> What to do
Only the lines starting at the one that contains "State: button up" and running to the end should be repeated, exactly as written.

> Data excerpt
◆ ◆ ◆ ◆ ◆ ◆ ◆
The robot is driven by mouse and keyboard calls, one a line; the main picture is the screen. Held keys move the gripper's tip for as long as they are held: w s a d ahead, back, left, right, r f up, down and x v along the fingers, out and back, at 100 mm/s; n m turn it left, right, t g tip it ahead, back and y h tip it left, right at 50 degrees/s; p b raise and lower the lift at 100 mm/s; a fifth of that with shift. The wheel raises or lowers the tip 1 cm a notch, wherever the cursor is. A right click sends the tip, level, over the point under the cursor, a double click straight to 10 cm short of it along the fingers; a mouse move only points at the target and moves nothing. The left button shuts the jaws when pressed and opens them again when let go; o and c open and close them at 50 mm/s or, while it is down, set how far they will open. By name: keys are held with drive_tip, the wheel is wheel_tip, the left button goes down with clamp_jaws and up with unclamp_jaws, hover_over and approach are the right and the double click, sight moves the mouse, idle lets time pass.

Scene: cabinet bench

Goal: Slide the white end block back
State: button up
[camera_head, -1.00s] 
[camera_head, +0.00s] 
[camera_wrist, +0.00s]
◆ ◆ ◆ ◆ ◆ ◆ ◆
> Response for this exercise
State: button up
[camera_head, -1.00s] 
[camera_head, +0.00s] 
[camera_wrist, +0.00s]

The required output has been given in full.